***** Given data

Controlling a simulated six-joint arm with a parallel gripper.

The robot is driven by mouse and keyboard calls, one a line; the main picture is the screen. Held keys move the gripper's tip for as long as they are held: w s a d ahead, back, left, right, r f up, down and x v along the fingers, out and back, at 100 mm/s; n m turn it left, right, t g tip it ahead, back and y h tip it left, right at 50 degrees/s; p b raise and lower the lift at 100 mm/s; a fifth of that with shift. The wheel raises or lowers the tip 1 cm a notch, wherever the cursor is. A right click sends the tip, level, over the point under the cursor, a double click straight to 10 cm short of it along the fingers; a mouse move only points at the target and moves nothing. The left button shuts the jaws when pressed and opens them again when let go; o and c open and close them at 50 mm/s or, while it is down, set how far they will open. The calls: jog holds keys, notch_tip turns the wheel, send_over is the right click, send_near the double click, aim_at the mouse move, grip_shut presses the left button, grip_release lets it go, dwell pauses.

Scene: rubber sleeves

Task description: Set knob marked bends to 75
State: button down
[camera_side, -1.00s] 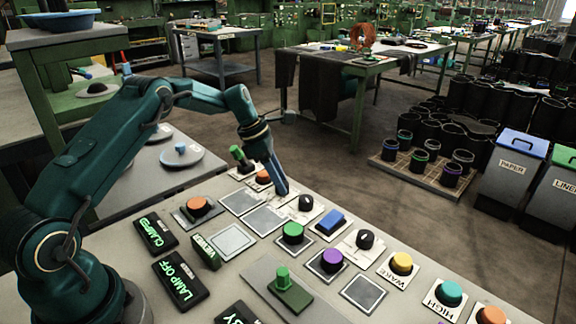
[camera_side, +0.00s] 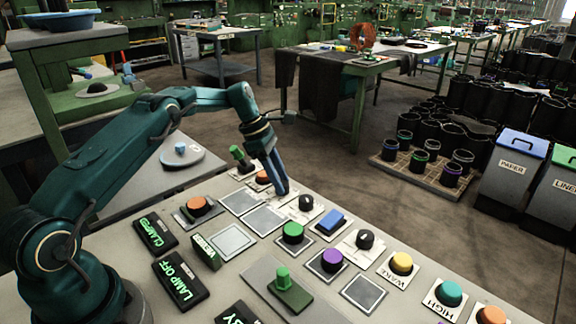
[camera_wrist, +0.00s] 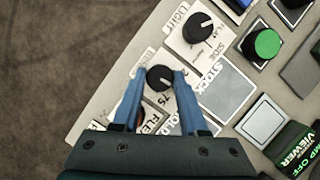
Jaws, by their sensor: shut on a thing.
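My gripper (camera_wrist: 161,76) is over the panel in the wrist view, its two blue fingers shut on a small black knob (camera_wrist: 160,78). The number 75 is printed on the plate just below this knob. The rest of its label is mostly covered or too small to read, and I cannot tell exactly where its pointer stands. In the side view my gripper (camera_side: 283,193) reaches down to the panel, and the fingers hide the held knob.
A second black knob marked LIGHT (camera_wrist: 197,27) stands close by, also seen in the side view (camera_side: 306,202). An orange button (camera_side: 262,178), a green button (camera_side: 293,231) and a blue button (camera_side: 331,222) surround the spot. The panel edge is near.

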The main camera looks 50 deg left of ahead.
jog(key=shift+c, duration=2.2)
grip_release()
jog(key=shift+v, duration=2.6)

**********

_The exercise_
Copy every line above that includes the string "with".

_Result_
Controlling a simulated six-joint arm with a parallel gripper.
The robot is driven by mouse and keyboard calls, one a line; the main picture is the screen. Held keys move the gripper's tip for as long as they are held: w s a d ahead, back, left, right, r f up, down and x v along the fingers, out and back, at 100 mm/s; n m turn it left, right, t g tip it ahead, back and y h tip it left, right at 50 degrees/s; p b raise and lower the lift at 100 mm/s; a fifth of that with shift. The wheel raises or lowers the tip 1 cm a notch, wherever the cursor is. A right click sends the tip, level, over the point under the cursor, a double click straight to 10 cm short of it along the fingers; a mouse move only points at the target and moves nothing. The left button shuts the jaws when pressed and opens them again when let go; o and c open and close them at 50 mm/s or, while it is down, set how far they will open. The calls: jog holds keys, notch_tip turns the wheel, send_over is the right click, send_near the double click, aim_at the mouse move, grip_shut presses the left button, grip_release lets it go, dwell pauses.

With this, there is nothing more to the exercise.